*Exercise objective:* Give back, unchanged, the line with "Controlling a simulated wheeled", the line with "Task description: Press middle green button", and every line between them, and no other line.

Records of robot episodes
_ _ _ _

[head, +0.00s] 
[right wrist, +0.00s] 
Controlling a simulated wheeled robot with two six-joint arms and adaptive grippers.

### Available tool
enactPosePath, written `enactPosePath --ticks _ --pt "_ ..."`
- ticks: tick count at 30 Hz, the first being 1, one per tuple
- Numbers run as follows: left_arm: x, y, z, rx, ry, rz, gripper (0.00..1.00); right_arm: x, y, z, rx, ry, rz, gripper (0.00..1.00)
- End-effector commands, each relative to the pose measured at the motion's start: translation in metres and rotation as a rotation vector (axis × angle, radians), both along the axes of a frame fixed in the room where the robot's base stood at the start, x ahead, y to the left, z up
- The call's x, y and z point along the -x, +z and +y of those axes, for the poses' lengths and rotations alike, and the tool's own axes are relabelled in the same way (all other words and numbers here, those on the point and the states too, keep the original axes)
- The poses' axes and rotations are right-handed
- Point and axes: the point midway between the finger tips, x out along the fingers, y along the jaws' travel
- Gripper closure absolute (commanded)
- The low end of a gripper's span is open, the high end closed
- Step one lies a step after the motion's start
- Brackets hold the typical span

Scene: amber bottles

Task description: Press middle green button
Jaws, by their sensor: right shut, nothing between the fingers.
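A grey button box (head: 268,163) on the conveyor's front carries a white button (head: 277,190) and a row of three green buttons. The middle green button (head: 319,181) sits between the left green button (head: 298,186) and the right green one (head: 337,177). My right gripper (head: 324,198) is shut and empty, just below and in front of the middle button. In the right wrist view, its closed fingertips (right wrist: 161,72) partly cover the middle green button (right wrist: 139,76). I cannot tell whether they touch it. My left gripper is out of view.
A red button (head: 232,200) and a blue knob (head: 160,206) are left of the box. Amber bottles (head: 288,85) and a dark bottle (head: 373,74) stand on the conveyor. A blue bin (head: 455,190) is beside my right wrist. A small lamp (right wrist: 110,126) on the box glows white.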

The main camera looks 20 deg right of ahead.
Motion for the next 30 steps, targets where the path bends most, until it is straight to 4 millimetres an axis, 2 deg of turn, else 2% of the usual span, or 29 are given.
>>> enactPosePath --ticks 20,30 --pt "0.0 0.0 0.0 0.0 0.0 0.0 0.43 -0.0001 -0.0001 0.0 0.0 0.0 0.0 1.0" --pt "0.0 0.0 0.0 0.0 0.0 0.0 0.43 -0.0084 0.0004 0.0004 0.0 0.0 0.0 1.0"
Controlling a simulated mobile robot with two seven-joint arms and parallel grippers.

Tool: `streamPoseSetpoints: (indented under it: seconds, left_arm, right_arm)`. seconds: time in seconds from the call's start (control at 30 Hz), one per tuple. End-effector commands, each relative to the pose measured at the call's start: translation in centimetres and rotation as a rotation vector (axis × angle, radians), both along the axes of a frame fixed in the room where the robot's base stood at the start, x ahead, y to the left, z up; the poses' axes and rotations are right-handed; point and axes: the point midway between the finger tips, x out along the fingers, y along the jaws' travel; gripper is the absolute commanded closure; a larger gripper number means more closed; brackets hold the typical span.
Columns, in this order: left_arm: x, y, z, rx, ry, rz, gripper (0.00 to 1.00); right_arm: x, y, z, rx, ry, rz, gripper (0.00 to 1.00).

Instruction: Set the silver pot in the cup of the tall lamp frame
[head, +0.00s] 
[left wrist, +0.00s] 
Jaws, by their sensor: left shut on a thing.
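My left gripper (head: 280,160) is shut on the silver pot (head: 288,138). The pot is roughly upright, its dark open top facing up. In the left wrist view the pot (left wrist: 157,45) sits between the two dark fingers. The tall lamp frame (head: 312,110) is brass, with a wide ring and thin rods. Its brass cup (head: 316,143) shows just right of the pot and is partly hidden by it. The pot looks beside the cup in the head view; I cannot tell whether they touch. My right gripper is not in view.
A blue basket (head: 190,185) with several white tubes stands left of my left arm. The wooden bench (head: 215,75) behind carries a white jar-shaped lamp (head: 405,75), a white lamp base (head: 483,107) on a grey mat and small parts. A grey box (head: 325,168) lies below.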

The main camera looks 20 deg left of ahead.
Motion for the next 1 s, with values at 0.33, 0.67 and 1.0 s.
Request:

_ _ _ _

*Exercise response:*
Controlling a simulated wheeled robot with two six-joint arms and adaptive grippers.

### Available tool
enactPosePath, written `enactPosePath --ticks _ --pt "_ ..."`
- ticks: tick count at 30 Hz, the first being 1, one per tuple
- Numbers run as follows: left_arm: x, y, z, rx, ry, rz, gripper (0.00..1.00); right_arm: x, y, z, rx, ry, rz, gripper (0.00..1.00)
- End-effector commands, each relative to the pose measured at the motion's start: translation in metres and rotation as a rotation vector (axis × angle, radians), both along the axes of a frame fixed in the room where the robot's base stood at the start, x ahead, y to the left, z up
- The call's x, y and z point along the -x, +z and +y of those axes, for the poses' lengths and rotations alike, and the tool's own axes are relabelled in the same way (all other words and numbers here, those on the point and the states too, keep the original axes)
- The poses' axes and rotations are right-handed
- Point and axes: the point midway between the finger tips, x out along the fingers, y along the jaws' travel
- Gripper closure absolute (commanded)
- The low end of a gripper's span is open, the high end closed
- Step one lies a step after the motion's start
- Brackets hold the typical span

Scene: amber bottles

Task description: Press middle green button

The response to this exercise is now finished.